### [Work to complete]
Make an exact transcription of the material, leaving out all images.

### [Recorded information]
=-=-=-=-=
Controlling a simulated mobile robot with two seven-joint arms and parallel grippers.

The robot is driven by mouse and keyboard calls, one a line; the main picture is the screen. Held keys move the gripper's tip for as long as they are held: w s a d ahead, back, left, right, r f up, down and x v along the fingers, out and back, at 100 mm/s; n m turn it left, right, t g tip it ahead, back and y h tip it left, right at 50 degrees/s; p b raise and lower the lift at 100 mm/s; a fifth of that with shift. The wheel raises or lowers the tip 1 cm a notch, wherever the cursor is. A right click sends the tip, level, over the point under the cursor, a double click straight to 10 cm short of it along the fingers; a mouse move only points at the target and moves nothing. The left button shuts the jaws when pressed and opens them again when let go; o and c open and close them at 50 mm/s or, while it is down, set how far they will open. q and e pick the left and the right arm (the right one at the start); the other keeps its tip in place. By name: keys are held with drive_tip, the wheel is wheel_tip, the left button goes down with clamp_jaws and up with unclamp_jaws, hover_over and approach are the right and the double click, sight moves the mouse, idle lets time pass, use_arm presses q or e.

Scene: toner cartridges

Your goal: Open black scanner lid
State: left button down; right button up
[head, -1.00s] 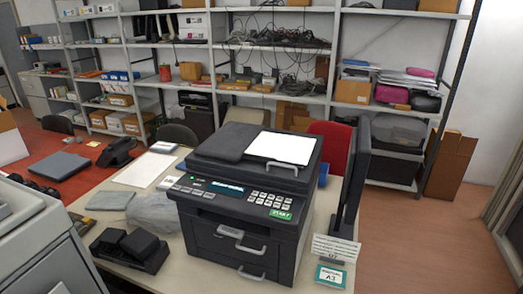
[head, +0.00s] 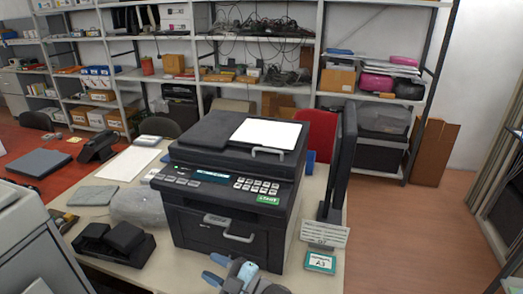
=-=-=-=-=
### [Response to the exercise]
Controlling a simulated mobile robot with two seven-joint arms and parallel grippers.

The robot is driven by mouse and keyboard calls, one a line; the main picture is the screen. Held keys move the gripper's tip for as long as they are held: w s a d ahead, back, left, right, r f up, down and x v along the fingers, out and back, at 100 mm/s; n m turn it left, right, t g tip it ahead, back and y h tip it left, right at 50 degrees/s; p b raise and lower the lift at 100 mm/s; a fifth of that with shift. The wheel raises or lowers the tip 1 cm a notch, wherever the cursor is. A right click sends the tip, level, over the point under the cursor, a double click straight to 10 cm short of it along the fingers; a mouse move only points at the target and moves nothing. The left button shuts the jaws when pressed and opens them again when let go; o and c open and close them at 50 mm/s or, while it is down, set how far they will open. q and e pick the left and the right arm (the right one at the start); the other keeps its tip in place. By name: keys are held with drive_tip, the wheel is wheel_tip, the left button goes down with clamp_jaws and up with unclamp_jaws, hover_over and approach are the right and the double click, sight moves the mouse, idle lets time pass, use_arm presses q or e.

Scene: toner cartridges

Your goal: Open black scanner lid
State: left button down; right button up
[head, -1.00s] 
[head, +0.00s] 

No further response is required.